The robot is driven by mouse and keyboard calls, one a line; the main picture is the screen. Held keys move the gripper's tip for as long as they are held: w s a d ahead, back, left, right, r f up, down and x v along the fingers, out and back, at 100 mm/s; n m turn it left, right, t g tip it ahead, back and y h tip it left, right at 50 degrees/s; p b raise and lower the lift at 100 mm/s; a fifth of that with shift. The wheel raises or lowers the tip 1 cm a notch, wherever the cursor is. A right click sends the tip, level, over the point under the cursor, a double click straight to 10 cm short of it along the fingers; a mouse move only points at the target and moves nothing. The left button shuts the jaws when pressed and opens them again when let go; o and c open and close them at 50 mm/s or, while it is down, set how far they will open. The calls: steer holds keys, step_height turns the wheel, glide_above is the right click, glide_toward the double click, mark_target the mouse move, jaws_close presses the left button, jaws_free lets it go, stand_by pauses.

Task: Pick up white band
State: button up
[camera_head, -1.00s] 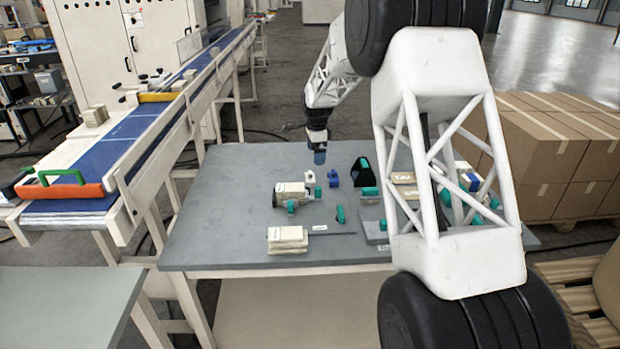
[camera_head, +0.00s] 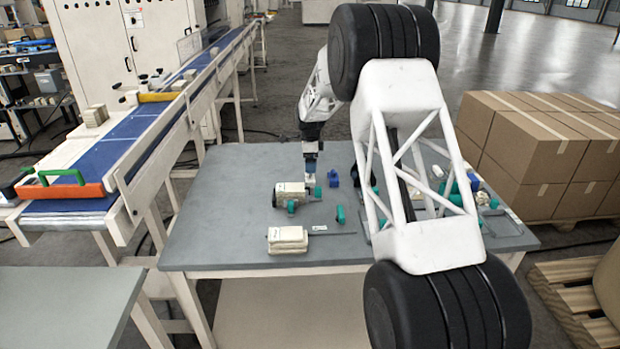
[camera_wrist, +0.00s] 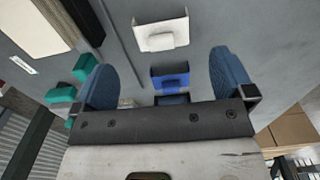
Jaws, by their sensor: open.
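The white band (camera_wrist: 161,34) is a small white piece with a raised middle block, lying on the grey table. In the wrist view it sits at the top centre, beyond my fingertips and between their lines. My gripper (camera_wrist: 165,75) is open, its two blue fingers apart with nothing between them touching. In the head view my gripper (camera_head: 311,163) hangs just above the white band (camera_head: 310,179), partly covering it; I cannot tell the exact gap. A similar blue piece (camera_wrist: 170,77) lies nearer my palm in the wrist view.
On the table (camera_head: 225,205), a cream block assembly (camera_head: 290,190) with teal parts stands close left, and a cream stack (camera_head: 288,239) lies in front. Teal clips (camera_head: 340,214) lie nearby. My arm hides much of the table's right side. The table's left part is clear.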

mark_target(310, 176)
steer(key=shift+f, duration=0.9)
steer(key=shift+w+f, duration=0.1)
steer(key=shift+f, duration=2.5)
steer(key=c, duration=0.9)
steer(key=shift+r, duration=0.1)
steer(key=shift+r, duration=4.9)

**Requirements:**
Leave the images out, please, and restate each line word for word.

**The response:**
The robot is driven by mouse and keyboard calls, one a line; the main picture is the screen. Held keys move the gripper's tip for as long as they are held: w s a d ahead, back, left, right, r f up, down and x v along the fingers, out and back, at 100 mm/s; n m turn it left, right, t g tip it ahead, back and y h tip it left, right at 50 degrees/s; p b raise and lower the lift at 100 mm/s; a fifth of that with shift. The wheel raises or lowers the tip 1 cm a notch, wherever the cursor is. A right click sends the tip, level, over the point under the cursor, a double click straight to 10 cm short of it along the fingers; a mouse move only points at the target and moves nothing. The left button shuts the jaws when pressed and opens them again when let go; o and c open and close them at 50 mm/s or, while it is down, set how far they will open. The calls: steer holds keys, step_height turns the wheel, glide_above is the right click, glide_toward the double click, mark_target the mouse move, jaws_close presses the left button, jaws_free lets it go, stand_by pauses.

Task: Pick up white band
State: button up
[camera_head, -1.00s] 
[camera_head, +0.00s] 
[camera_wrist, +0.00s] 
Jaws, by their sensor: open.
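The white band (camera_wrist: 161,34) is a small white piece with a raised middle block, lying on the grey table. In the wrist view it sits at the top centre, beyond my fingertips and between their lines. My gripper (camera_wrist: 165,75) is open, its two blue fingers apart with nothing between them touching. In the head view my gripper (camera_head: 311,163) hangs just above the white band (camera_head: 310,179), partly covering it; I cannot tell the exact gap. A similar blue piece (camera_wrist: 170,77) lies nearer my palm in the wrist view.
On the table (camera_head: 225,205), a cream block assembly (camera_head: 290,190) with teal parts stands close left, and a cream stack (camera_head: 288,239) lies in front. Teal clips (camera_head: 340,214) lie nearby. My arm hides much of the table's right side. The table's left part is clear.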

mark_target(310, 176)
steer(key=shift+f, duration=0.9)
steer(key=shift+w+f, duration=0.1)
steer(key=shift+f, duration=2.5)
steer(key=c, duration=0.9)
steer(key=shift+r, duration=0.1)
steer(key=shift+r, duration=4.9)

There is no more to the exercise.